AN ENEMY OF THE PEOPLE
Preface to Adaptation of Ibsen’s An Enemy of the People
1951
1
At the outset it ought to be said that the word “adaptation” is very distasteful to me. It seems to mean that one writer has ventured into another’s chickencoop, or worse, into the sacred chamber of another’s personal creations and rearranged things without permission. Most of the time an adaptation is a playwright’s excuse for not writing his own plays, and since I am not yet with my back against that particular wall, I think it wise to set down what I have tried to do with An Enemy of the People, and why I did it.
There is one quality in Ibsen that no serious writer can afford to overlook. It lies at the very center of his force, and I found in it—as I hope others will—a profound source of strength. It is his insistence, his utter conviction, that he is going to say what he has to say, and that the audience, by God, is going to listen. It is the very same quality that makes a star actor, a great public speaker, and a lunatic. Every Ibsen play begins with the unwritten words: “Now listen here!” And these words have shown me a path through the wall of “entertainment,” a path that leads beyond the formulas and dried-up precepts, the pretense and fraud, of the business of the stage. Whatever else Ibsen has to teach, this is his first and greatest contribution.

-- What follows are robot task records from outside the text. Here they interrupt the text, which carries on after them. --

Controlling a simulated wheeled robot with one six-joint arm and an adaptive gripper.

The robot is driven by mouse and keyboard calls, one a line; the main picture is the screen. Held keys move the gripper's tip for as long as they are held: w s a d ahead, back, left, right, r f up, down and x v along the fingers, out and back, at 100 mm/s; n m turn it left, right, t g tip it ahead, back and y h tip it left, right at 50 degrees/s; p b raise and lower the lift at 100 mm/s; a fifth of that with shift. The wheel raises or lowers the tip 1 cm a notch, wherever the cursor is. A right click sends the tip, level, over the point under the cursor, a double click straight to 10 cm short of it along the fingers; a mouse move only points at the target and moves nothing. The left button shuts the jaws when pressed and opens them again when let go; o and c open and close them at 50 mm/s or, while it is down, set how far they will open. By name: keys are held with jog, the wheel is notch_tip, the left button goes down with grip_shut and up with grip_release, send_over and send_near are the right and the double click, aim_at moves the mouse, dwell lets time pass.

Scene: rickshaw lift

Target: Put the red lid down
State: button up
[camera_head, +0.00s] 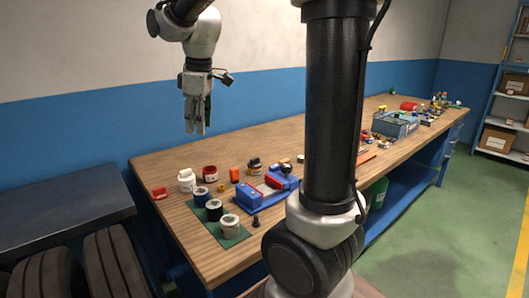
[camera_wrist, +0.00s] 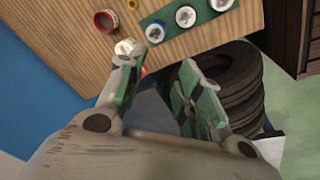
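A small red lid (camera_head: 160,193) lies on the wooden table near its left edge, left of a white jar (camera_head: 187,180). In the wrist view a piece of the lid (camera_wrist: 144,72) shows beside my left finger, which hides part of it. My gripper (camera_head: 196,130) hangs fingers-down, well above the back left part of the table. In the wrist view its two fingers (camera_wrist: 161,60) stand apart with nothing held between them. The white jar (camera_wrist: 124,47) also shows there, just beyond the left finger.
A red jar (camera_head: 210,174) stands next to the white jar. Several round cans (camera_head: 214,210) stand on a green mat (camera_head: 240,236). A blue and red device (camera_head: 265,192) lies to their right. Tyres (camera_head: 112,264) and a dark bench (camera_head: 60,212) are left of the table (camera_head: 215,262).

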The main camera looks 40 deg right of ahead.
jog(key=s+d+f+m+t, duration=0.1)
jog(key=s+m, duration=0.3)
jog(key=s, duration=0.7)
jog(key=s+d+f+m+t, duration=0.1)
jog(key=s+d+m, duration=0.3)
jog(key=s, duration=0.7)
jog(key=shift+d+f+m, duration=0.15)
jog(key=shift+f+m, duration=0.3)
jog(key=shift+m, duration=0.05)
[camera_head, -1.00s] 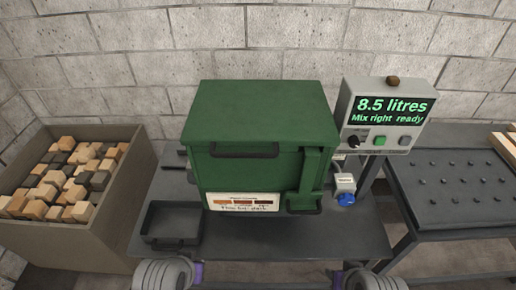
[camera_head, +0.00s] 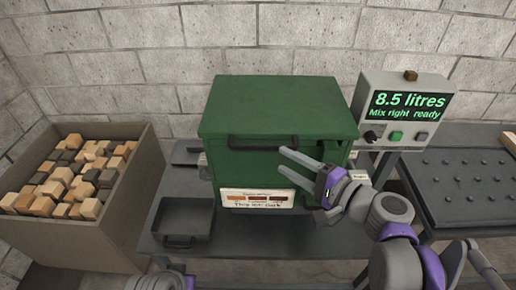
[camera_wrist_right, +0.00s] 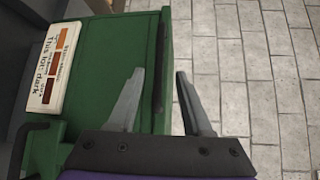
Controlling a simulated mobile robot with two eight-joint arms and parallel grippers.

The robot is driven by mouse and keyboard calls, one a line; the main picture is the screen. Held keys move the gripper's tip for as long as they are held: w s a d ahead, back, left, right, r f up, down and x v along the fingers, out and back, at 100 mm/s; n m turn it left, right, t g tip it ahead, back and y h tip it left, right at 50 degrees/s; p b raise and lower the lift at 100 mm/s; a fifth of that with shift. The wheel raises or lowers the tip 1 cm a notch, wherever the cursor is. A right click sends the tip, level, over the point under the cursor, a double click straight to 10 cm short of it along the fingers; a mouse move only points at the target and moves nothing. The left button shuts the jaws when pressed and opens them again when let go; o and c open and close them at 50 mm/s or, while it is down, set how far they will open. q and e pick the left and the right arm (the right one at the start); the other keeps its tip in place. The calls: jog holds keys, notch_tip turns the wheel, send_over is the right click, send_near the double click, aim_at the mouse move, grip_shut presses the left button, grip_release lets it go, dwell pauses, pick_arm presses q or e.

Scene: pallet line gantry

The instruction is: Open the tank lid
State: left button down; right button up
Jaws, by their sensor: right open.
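The green tank (camera_head: 235,172) stands on a dark bench, its green lid (camera_head: 280,105) shut. A dark bar handle (camera_head: 262,142) runs along the lid's front edge. My right gripper (camera_head: 284,160) is open and empty in front of the tank, fingertips close to the handle's right part. In the right wrist view, the handle (camera_wrist_right: 159,62) lies between the spread fingers of the gripper (camera_wrist_right: 160,74), nearer the left one; I cannot tell whether they touch. Only a piece of my left arm shows at the bottom left; its gripper is out of view.
A display box (camera_head: 405,110) reading "8.5 litres, Mix right ready" stands right of the tank. A black tray (camera_head: 187,217) sits at the left on the bench. A bin (camera_head: 115,215) of wooden blocks is far left, a studded table (camera_head: 462,185) far right.

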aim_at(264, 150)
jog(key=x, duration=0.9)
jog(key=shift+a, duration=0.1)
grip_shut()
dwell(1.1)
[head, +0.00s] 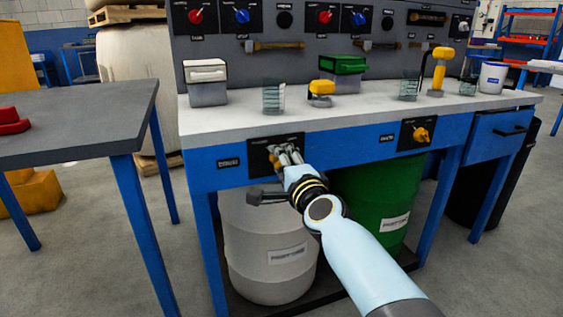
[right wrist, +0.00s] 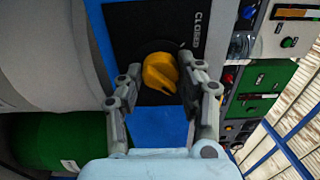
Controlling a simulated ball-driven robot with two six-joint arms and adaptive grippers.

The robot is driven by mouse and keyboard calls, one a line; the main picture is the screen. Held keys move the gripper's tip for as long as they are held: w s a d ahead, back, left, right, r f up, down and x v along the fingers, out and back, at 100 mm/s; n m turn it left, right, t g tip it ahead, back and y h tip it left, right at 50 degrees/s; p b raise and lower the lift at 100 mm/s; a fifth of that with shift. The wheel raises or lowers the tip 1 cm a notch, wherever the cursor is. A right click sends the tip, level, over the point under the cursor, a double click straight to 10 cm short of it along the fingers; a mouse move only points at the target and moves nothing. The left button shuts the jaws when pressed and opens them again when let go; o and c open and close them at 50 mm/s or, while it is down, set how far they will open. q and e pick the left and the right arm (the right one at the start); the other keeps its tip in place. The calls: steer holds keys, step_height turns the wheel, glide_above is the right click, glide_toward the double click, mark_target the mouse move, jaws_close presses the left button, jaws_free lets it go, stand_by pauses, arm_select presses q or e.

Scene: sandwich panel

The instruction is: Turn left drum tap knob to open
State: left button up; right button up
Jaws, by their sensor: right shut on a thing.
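The left drum tap knob (right wrist: 160,70) is yellow and sits on a black plate (head: 258,158) on the bench's blue front, above the grey drum (head: 265,250). In the right wrist view the word CLOSED shows on the plate beside the knob. My right gripper (head: 284,160) reaches the plate from the front; its fingers lie on both sides of the knob and are shut on it. In the head view the gripper hides most of this knob. A second yellow knob (head: 421,134) is on the plate at the right, above the green drum (head: 350,190). My left gripper is out of view.
The grey bench top (head: 225,115) carries a white-lidded box (head: 208,85), a green-lidded box (head: 343,70), clear beakers and yellow items. A dark table (head: 75,120) with a red object stands at the left. Floor is open between table and bench.

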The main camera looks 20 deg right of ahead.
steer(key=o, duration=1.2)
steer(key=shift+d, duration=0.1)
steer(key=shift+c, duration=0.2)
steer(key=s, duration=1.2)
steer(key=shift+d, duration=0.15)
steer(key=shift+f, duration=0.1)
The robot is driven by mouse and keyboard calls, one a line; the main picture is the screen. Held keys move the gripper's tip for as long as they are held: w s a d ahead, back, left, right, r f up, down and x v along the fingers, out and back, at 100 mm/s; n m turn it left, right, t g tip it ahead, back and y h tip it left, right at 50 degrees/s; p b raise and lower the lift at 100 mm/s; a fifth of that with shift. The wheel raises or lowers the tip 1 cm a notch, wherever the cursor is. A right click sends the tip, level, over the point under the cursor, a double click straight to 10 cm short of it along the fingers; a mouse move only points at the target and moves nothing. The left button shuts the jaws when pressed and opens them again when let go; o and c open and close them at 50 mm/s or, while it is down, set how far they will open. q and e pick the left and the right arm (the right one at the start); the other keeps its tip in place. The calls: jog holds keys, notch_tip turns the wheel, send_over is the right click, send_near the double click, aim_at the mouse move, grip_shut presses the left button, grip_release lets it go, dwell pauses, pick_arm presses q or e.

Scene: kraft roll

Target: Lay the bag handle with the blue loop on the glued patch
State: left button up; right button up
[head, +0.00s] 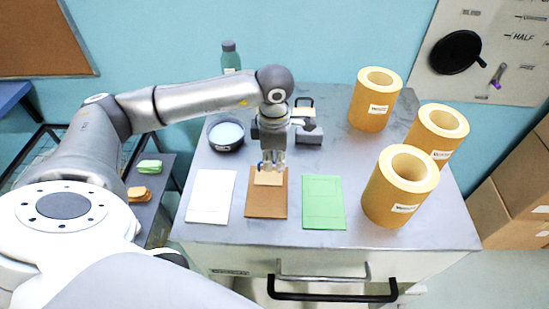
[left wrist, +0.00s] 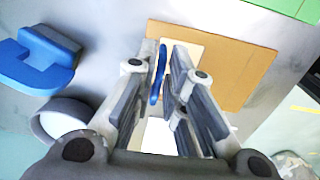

In recent years Ibsen has fallen into a kind of respectful obscurity that is not only undeserved but really quite disrespectful of culture—and a disservice to the theater besides. I decided to work on An Enemy of the People because I had a private wish to demonstrate that Ibsen is really pertinent today, that he is not “old-fashioned,” and, implicitly, that those who condemn him are themselves misleading our theater and our playwrights into a blind alley of senseless sensibility, triviality, and the inevitable waste of our dramatic talents; for it has become the fashion for plays to reduce the “thickness” of life to a fragile facsimile, to avoid portraying the complexities of life, the contradictions of character, the fascinating interplay of cause and effect that have long been part of the novel. And I wished also to buttress the idea that the dramatic writer has, and must again demonstrate, the right to entertain with his brains as well as his heart. It is necessary that the public understand again that the stage is the place for ideas, for philosophies, for the most intense discussion of man’s fate. One of the masters of such a discussion is Henrik Ibsen, and I have presumed to point this out once again.
2
I have attempted to make An Enemy of the People as alive to Americans as it undoubtedly was to Norwegians, while keeping it intact. I had no interest in exhuming anything, in asking people to sit respectfully before the work of a celebrated but neglected writer. There are museums for such activities; the theater has no truck with them, and ought not to have.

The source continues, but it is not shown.